NEWS & ANALYSIS

Ace Magashule confident ANC members will behave

There are fears that some attendees will boo or disrupt Ramaphosa as he delivers his maiden election manifesto

RET Champions vow to voice Ramaphosa displeasure, Magashule confident ANC members will behave

11 January 2019

ANC secretary general Ace Magashule says he believes that party members will behave themselves when they descend upon Durban's Moses Mabhida Stadium for the launch of the ANC's election manifesto this weekend.

"It's not supposed to happen. It's a wrong thing to do. Disciplined members of the ANC don't do that," he said.

His comments come amid fears that some attendees will boo or disrupt party president Cyril Ramaphosa as he delivers his maiden election manifesto and January 8 statement.

The ANC secretary general spoke on the side-lines of a memorial lecture in honour of one of the party's founders, Pixley ka Isaka Seme, at Inanda Seminary on Thursday night.

Magashule, who was joined by former Cosatu president Sdumo Dlamini, Ethekwini chairperson Zandile Gumede and Umkhonto we Sizwe national executive committee member Carl Niehaus, was also flanked by some of former president Jacob Zuma's bishops and Sifiso Mahlangu, an analyst on the now defunct Gupta-founded ANN7 news channel.

Watershed elective conference

Earlier, he warned members against seeking positions and urged them to focus on serving the people first and respecting the role of branches in the ANC.

He said the party, which celebrated 107 years this week, was the closest it has been since its watershed elective conference in Nasrec, Johannesburg in December 2017.

But he admitted that if Ramaphosa was going to be booed, he wouldn't be the first to experience such resistance.

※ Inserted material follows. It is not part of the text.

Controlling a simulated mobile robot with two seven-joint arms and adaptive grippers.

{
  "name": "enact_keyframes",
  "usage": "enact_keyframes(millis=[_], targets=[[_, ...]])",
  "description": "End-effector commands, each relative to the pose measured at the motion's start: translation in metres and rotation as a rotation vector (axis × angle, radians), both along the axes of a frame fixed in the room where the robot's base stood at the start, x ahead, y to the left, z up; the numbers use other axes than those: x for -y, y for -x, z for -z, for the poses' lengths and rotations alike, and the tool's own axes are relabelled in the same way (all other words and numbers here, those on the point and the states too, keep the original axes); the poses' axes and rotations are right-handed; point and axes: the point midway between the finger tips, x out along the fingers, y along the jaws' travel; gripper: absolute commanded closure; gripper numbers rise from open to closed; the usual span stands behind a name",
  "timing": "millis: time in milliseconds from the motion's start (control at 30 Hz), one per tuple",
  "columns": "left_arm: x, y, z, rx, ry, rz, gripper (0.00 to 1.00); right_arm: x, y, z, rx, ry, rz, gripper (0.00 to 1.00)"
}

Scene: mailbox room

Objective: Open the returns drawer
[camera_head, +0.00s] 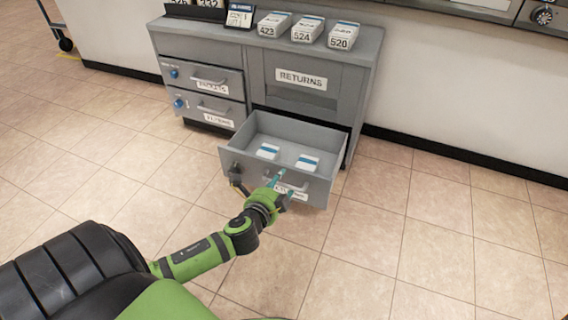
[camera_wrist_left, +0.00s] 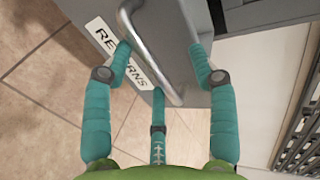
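The returns drawer (camera_head: 238,158) is a grey drawer at the lower right of the cabinet. It stands pulled well out, with two small white and blue items inside. Its front carries a metal handle (camera_wrist_left: 150,50) and a white RETURNS label (camera_wrist_left: 117,55), both seen close in the left wrist view. My left gripper (camera_head: 272,184) is at the drawer front. In the left wrist view its teal fingers (camera_wrist_left: 160,75) are spread apart, with the handle between them; firm contact cannot be told. My right gripper is not in view.
The grey cabinet (camera_head: 205,50) stands against the wall, with two shut drawers (camera_head: 203,79) at its left. Several numbered boxes (camera_head: 306,29) sit on top. A larger RETURNS sign (camera_head: 301,79) is above the open drawer. The tiled floor (camera_head: 400,240) around is clear.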

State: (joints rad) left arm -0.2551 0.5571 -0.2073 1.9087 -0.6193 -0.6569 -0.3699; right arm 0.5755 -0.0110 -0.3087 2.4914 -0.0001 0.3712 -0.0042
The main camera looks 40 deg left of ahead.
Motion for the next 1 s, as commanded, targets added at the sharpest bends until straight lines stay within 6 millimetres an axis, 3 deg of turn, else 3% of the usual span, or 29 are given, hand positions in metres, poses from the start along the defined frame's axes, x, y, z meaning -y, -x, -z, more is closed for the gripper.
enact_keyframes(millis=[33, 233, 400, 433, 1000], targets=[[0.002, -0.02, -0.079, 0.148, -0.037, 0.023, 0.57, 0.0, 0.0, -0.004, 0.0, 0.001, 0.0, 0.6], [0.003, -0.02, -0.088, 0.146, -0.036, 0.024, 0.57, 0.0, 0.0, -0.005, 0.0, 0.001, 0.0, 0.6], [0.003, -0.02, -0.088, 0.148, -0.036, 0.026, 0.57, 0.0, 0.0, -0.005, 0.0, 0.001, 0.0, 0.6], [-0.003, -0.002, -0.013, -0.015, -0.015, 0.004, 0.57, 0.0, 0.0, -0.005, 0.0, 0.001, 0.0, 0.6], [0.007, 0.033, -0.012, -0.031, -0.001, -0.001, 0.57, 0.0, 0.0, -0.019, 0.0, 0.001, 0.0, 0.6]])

"This is not the first time that there have been issues amongst membership throughout the history of the ANC and the ANC is still alive today," he said.

This week, KwaZulu-Natal ANC Youth League chairperson Kwazi Mshengu told Ramaphosa at a rally in honour of former league leader Peter Mokaba that the "enemy" wanted them to boo him at the manifesto launch.

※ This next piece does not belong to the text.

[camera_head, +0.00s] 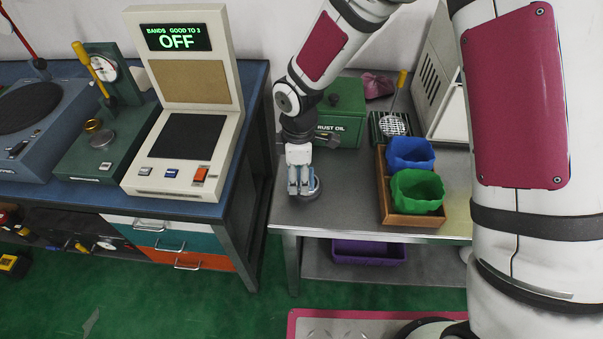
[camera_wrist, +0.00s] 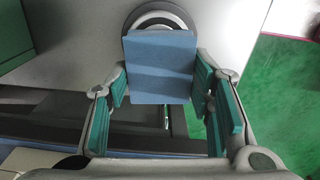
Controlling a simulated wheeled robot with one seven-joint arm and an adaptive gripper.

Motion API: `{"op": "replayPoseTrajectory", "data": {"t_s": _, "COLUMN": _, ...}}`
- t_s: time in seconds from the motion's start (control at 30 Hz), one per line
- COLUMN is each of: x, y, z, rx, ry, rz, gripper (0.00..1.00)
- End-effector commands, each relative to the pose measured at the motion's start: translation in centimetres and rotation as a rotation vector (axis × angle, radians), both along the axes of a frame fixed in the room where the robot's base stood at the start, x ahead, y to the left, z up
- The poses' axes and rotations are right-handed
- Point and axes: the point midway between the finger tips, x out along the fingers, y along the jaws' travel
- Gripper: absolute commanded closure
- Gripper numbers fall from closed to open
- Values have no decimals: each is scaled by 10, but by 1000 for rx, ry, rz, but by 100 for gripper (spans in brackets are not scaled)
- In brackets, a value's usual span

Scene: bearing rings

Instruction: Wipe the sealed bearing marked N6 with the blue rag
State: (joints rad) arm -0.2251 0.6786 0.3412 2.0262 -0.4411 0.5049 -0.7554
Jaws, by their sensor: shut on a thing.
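My gripper (camera_head: 301,188) is low over the grey steel bench, near its front left corner. In the wrist view its teal-padded fingers (camera_wrist: 161,88) are shut on the blue rag (camera_wrist: 160,67), which looks like a folded flat pad. A round grey bearing (camera_head: 310,191) lies on the bench at the gripper's tips. It also shows in the wrist view (camera_wrist: 160,16), partly covered by the rag. I cannot tell whether the rag touches it. No N6 mark is legible.
A wooden tray (camera_head: 413,219) with a blue bin (camera_head: 410,153) and a green bin (camera_head: 417,191) stands to the right. A green rust oil box (camera_head: 343,115) is behind. A tester reading OFF (camera_head: 180,110) stands on the left bench, across a gap.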

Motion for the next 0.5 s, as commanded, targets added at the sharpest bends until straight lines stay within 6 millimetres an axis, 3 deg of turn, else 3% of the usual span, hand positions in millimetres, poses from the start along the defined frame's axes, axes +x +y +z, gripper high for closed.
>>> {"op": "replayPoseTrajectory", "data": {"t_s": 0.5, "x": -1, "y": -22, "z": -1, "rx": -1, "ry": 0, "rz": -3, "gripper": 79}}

Several leaders in KZN told News24 that angry Zuma supporters might attempt to rally people from areas such as Inanda, which is a Zuma stronghold, to boo Ramaphosa. Others claimed that there was an attempt to have the former president walk into the stadium after the incumbent.

"There are still angry Zuma supporters, who they have been trying to organise to demonstrate when the president is speaking," said one regional leader.

Another provincial leader said people dubbed the Radical Economic Transformation (RET) Champions would be "tasked" with different "assignments" they must perform.

"After their assignments are complete, they must just leave that stadium and go to the beach," said a provincial leader, who did not want to be named.

RET Champions

Nkosentsha Shezi, a pro-Zuma funeral parlour boss and the main driver of the RET Champions, said he would be at the manifesto launch on Saturday.

He said numerous members of the party who believed in radical economic transformation were not happy with the ANC.

"RET is a policy of the ANC in general. Everyone who believes in the RET is waiting for implementation [and] are really unhappy," he said to News24.

He added that the new leadership collective of the ANC had not implemented a single resolution adopted at the Nasrec conference. Instead, it took a decision to remove Zuma as the head of state.

When asked if they would boo Ramaphosa, Shezi said they would.

"Whenever we gather as comrades, we sing songs, chant slogans, which has always been the culture of the organisation, even to show dissatisfaction," Shezi said.

Magashule, who wasn't sure of the sanctions members should face for ill-discipline, said the role of leaders in the organisation was to teach members the correct politics.

He insisted that theirs was to defend the president of the party.

"Let's see what happens, I'm very confident that there will be respect to our president and to the entire leadership of the collective," said Magashule.